La contemplation des lucioles (mi-juin)
Les lucioles commencent à luire lors des soirées humides, une heure environ après le coucher du soleil. Les regarder tracer les arabesques de leur danse envoûtante dans la nuit constitue un divertissement traditionnel de la saison, déjà mentionné dans le Nihon shoki. On en dénombre quelque 50 espèces, mais seul un petit nombre d’entre elles, dont les lucioles genji (luciola cruciate), heike (luciola lateralis) et hime (luciola parvula), ont des adultes qui luisent. Ces insectes aiment vivre dans les cours d’eau propres, au flux tranquille, et dans les prairies et les rizières avoisinantes, mais les changements survenus dans l’environnement ont entraîné une baisse du nombre des endroits où on les trouve, et par voie de conséquence un essor du mouvement pour la préservation des lucioles. Leur vol lumineux est en fait une parade de séduction effectuée par les mâles, tandis que les femelles attendent dans l’herbe, en luisant par intermittence.
La fête des pères
Le troisième dimanche de juin est le jour de la fête des pères, conformément à une coutume empruntée par le Japon aux États-Unis. Au Japon, il existe une tradition qui veut qu’on envoie des roses jaunes.
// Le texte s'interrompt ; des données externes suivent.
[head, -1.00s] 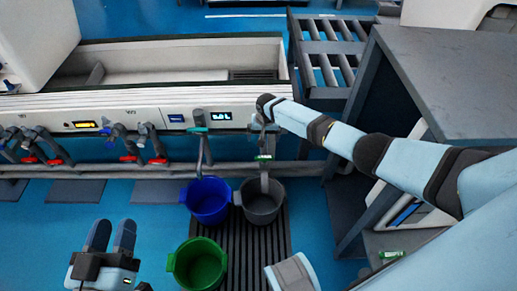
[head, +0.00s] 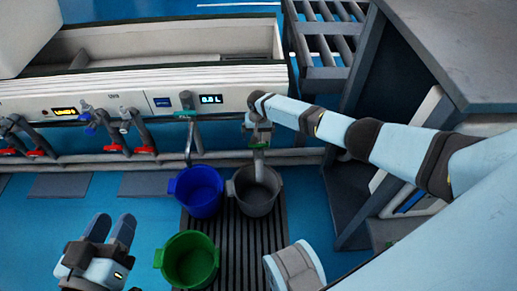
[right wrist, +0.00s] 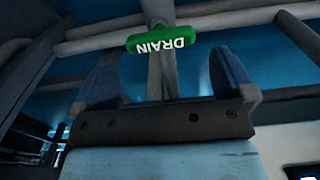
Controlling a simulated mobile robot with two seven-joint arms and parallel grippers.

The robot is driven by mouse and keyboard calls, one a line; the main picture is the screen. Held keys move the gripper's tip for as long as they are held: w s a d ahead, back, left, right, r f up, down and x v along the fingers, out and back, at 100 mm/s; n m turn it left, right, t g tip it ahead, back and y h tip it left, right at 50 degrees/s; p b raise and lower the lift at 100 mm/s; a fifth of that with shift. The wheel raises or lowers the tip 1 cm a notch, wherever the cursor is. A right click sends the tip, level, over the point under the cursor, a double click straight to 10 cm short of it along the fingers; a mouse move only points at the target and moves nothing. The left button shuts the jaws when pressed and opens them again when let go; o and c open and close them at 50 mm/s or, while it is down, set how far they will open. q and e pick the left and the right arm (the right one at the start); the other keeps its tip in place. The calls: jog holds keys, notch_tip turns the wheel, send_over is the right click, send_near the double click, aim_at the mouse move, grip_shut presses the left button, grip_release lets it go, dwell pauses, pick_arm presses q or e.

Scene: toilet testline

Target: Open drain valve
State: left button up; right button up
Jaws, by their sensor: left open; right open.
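The green drain valve handle, lettered DRAIN, shows in the right wrist view (right wrist: 161,39) on a grey pipe; the lettering appears upside down. In the head view its green handle (head: 258,146) is small, above the grey bucket. My right gripper (head: 258,132) is at the front of the test line, just above the handle. In the right wrist view my right gripper (right wrist: 165,75) is open, its dark fingers either side of the handle's pipe; I cannot tell whether they touch it. My left gripper (head: 109,229) is open and empty at lower left, away from the valve.
A grey bucket (head: 256,205) stands under the drain pipe. A blue bucket (head: 196,207) is beside it and a green bucket (head: 190,275) in front, on a dark floor grate (head: 238,245). Several red-handled valves line the left. A grey table (head: 450,50) stands right.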

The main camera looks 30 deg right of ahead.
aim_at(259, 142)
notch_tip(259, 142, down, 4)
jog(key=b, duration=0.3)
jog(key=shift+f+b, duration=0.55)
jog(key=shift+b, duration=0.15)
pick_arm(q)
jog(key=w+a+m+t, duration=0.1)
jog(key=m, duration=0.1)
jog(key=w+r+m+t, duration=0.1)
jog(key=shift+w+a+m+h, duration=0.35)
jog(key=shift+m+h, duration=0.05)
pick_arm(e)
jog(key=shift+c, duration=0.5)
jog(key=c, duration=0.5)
La fête des wagashi (16 juin)
Le 16 juin 848, l’empereur Nimyô a offert aux divinités des wagashi (pâtisseries japonaises) et des mochi (gâteaux de riz gluant), pour célébrer le changement de nom de l’ère impériale, désormais appelée ère Kashô. À l’époque moderne, l’Association Wagashi du Japon a fait de cette date le jour de la fête des wagashi. Le Kashô no Iwai était une cérémonie célébrée par la cour impériale et le shogunat à l’époque d’Edo (1603-1868) en vue de prier pour rester en bonne santé et conjurer les catastrophes. Cette pratique a été abandonnée à l’ère Meiji (1868-1912), mais la date du 16 juin a été réintroduite en 1979 sous le nom de Fête des wagashi.
Les rakkyô (oignons)
Les oignons rakkyô (Allium chinense) sont de saison à cette époque de l’année. Originaires de Chine, ils ont été introduits au Japon, où on les apprécie conservés dans du vinaigre, et souvent servis avec du curry et du riz. On dit que cette coutume a vu le jour lorsque quelqu’un a servi des rakkyô macérés dans du vinaigre doux faute d’autres condiments vinaigrés disponibles.
Le calmar volant japonais
Le surume-ika, ou calmar volant japonais, est de saison entre le mois de mai et le mois de septembre. On le pêche dans tout le Japon, mais plus particulièrement dans les préfectures de Hokkaidô et d’Aomori. On peut le servir cru en sashimi, dépecé et débité en fines tranches ressemblant à des nouilles sômen (ika sômen), fourré au riz gluant puis cuit dans un bouillon doux et épicé (ikameshi), coupé en anneaux et plongé dans l’huile bouillante, ou mijoté au court-bouillon. Le calmar séché, ou atarime, est un amuse-gueule apprécié en accompagnement des boissons.
Suzuki (le bar)
Le suzuki, ou bar, est de saison entre le mois de juin et le mois d’août. Son nom en japonais, qui ressemble au mot voulant dire « rincer », proviendrait, dit-on, de la blancheur de sa chair, qui donne l’impression d’avoir été rincée. Le bar est un poisson à chair blanche très apprécié en été. Pour préparer un sashimi rafraîchissant appelé arai, qui veut dire rincer, le poisson, débité en tranches fines, est plongé dans de l’eau glacée afin de raffermir la chair. Même frite, la chair reste tendre.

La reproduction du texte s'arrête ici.